- REQUIRED TASK: Beneath this line are entries. Copy the range from the line with "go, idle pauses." to the line with "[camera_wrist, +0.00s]", ends included, exactly; leave pictures out.

- EXCERPTED RECORDS:
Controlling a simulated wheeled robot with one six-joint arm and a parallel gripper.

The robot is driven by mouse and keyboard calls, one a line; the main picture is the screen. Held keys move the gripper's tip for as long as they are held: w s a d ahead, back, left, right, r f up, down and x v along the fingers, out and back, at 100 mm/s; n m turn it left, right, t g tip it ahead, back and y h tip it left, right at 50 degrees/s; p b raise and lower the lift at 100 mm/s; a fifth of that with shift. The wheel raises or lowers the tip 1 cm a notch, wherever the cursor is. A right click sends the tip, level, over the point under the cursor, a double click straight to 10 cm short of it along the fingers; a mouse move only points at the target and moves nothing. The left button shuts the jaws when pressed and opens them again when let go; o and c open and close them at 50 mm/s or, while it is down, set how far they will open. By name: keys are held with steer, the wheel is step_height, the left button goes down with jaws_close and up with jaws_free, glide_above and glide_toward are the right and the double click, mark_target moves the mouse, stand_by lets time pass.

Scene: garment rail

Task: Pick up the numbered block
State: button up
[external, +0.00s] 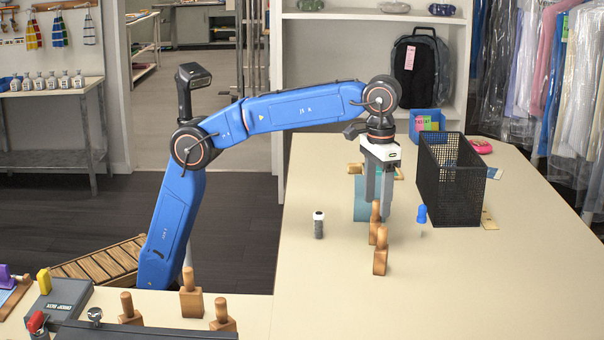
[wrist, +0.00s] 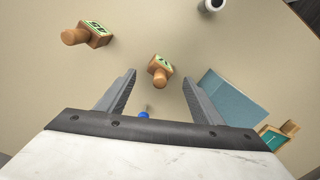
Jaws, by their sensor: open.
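Wooden stamp-like blocks with knob handles lie on the table. In the wrist view one block (wrist: 161,73) with a green numbered label shows between my finger tips. A second block (wrist: 90,34) with a green label that seems to read 55 lies at upper left. In the external view two blocks, a nearer one (external: 380,260) and a farther one (external: 375,224), stand below and just in front of my gripper (external: 378,207). My gripper points down, open and empty, above the table. The middle block's number is too small to read.
A black mesh basket (external: 452,185) stands right of my gripper. A small blue-topped item (external: 422,214) is close by. The table's front right is clear.

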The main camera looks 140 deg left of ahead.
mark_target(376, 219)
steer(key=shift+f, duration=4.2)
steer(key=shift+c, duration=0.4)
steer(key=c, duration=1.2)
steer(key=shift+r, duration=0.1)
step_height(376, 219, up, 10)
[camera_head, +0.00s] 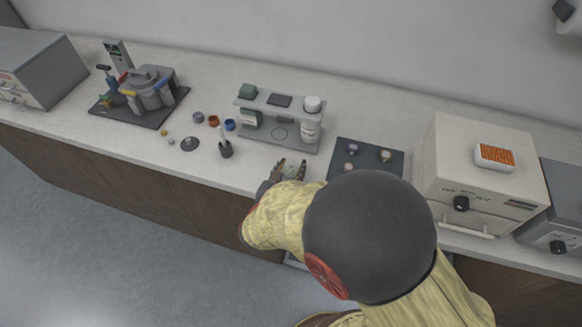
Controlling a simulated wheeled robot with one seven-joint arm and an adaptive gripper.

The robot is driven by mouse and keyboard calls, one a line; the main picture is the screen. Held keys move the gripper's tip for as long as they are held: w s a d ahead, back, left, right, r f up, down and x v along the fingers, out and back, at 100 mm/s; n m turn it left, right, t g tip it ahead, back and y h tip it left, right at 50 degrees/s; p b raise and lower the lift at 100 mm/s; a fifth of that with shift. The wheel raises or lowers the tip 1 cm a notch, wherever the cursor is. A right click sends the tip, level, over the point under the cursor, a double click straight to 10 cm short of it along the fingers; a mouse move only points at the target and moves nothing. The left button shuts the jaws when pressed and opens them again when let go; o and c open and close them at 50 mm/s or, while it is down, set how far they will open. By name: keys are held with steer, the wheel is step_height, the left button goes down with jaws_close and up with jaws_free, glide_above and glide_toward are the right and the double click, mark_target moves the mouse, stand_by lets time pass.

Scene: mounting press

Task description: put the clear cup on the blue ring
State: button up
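The blue ring (230,125) stands on the counter left of the bottle rack, right beside an orange ring (213,120). My gripper (292,166) is low over the counter's front part, to the right of the blue ring and nearer the front edge. Its two fingertips show apart, with a pale patch between them. I cannot tell whether that patch is the clear cup or bare counter. I cannot pick out the clear cup for certain elsewhere. My arm hides the counter below the gripper.
A grey rack (274,138) with bottles stands behind my gripper. A dark pot (226,150) with an upright tool and a grey knobbed disc (190,144) sit near the blue ring. A dark mat (367,149) and a white oven (474,170) are right; the press (148,88) is left.

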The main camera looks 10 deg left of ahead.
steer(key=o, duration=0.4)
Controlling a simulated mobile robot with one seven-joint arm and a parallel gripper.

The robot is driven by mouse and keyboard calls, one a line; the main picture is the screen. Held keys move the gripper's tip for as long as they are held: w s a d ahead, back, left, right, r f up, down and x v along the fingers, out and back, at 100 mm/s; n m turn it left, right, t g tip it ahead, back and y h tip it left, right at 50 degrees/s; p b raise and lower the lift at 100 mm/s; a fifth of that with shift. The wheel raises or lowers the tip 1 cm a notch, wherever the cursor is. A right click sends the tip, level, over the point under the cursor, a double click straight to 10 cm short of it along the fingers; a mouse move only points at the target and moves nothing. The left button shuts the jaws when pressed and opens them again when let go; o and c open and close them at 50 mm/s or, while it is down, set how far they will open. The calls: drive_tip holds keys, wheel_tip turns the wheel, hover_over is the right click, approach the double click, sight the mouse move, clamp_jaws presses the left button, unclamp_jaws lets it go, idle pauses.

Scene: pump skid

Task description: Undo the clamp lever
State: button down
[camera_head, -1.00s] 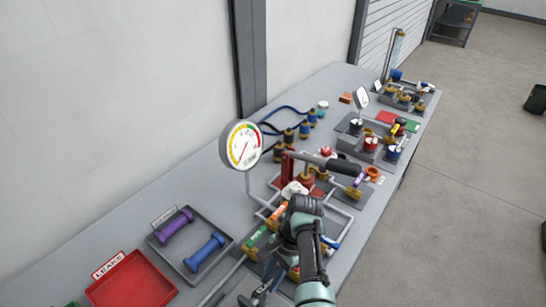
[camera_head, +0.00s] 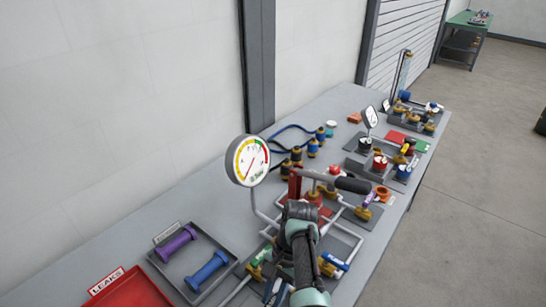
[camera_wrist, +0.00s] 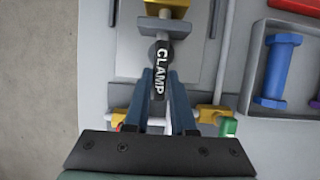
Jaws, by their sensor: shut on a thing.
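In the wrist view the clamp lever (camera_wrist: 160,75) is a black handle with the white word CLAMP on it. In the head view my dark arm (camera_head: 303,245) covers much of the front of the bench, and I cannot clearly make out the fingertips or the lever's grip there.
A round gauge (camera_head: 248,161) on a pipe stands close to my arm. Brass valves and a green handle (camera_wrist: 229,127) lie beside the fingers. A tray holds a blue dumbbell-shaped part (camera_wrist: 278,65). A red LEAKS tray (camera_head: 130,290) is at the lower left. Open floor lies right of the bench.

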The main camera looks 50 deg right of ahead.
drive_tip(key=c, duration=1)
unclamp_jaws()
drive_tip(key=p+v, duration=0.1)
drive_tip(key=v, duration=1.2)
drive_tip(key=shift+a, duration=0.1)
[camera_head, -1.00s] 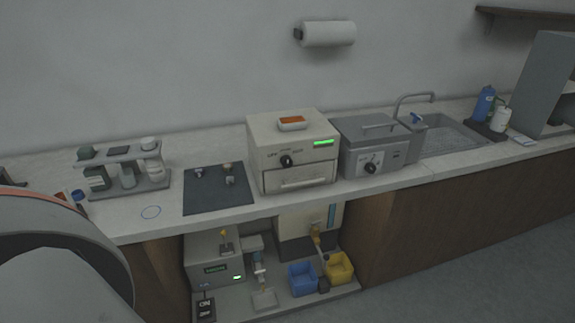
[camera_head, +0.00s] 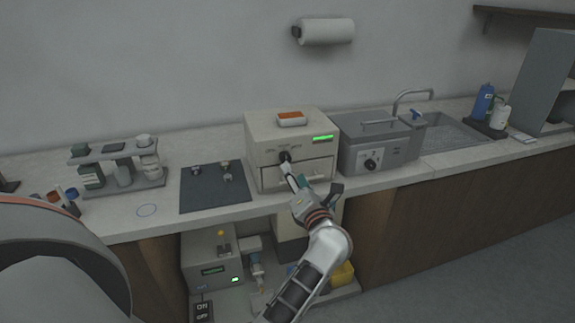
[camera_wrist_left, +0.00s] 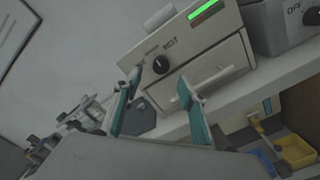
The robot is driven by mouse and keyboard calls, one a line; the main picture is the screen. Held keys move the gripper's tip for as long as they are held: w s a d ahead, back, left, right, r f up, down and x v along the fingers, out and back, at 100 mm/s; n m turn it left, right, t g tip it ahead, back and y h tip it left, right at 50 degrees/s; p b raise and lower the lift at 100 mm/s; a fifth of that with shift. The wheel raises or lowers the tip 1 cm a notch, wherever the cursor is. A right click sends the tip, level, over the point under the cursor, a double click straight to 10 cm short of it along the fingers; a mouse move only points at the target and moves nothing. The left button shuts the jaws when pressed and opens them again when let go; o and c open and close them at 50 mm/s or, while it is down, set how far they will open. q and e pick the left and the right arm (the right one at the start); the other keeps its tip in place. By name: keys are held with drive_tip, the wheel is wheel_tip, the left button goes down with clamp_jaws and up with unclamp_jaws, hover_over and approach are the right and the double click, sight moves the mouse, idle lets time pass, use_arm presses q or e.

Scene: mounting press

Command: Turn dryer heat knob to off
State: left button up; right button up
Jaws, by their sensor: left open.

- OUTPUT OF THE EXERCISE:
The robot is driven by mouse and keyboard calls, one a line; the main picture is the screen. Held keys move the gripper's tip for as long as they are held: w s a d ahead, back, left, right, r f up, down and x v along the fingers, out and back, at 100 mm/s; n m turn it left, right, t g tip it ahead, back and y h tip it left, right at 50 degrees/s; p b raise and lower the lift at 100 mm/s; a fifth of that with shift. The wheel raises or lowers the tip 1 cm a notch, wherever the cursor is. A right click sends the tip, level, over the point under the cursor, a double click straight to 10 cm short of it along the fingers; a mouse move only points at the target and moves nothing. The left button shuts the jaws when pressed and opens them again when let go; o and c open and close them at 50 mm/s or, while it is down, set how far they will open. The calls: drive_tip holds keys, wheel_tip turns the wheel, hover_over is the right click, approach the double click, sight the mouse move, clamp_jaws presses the left button, unclamp_jaws lets it go, idle pauses.

Scene: pump skid

Task description: Undo the clamp lever
State: button down
[camera_head, -1.00s] 
[camera_head, +0.00s] 
[camera_wrist, +0.00s] 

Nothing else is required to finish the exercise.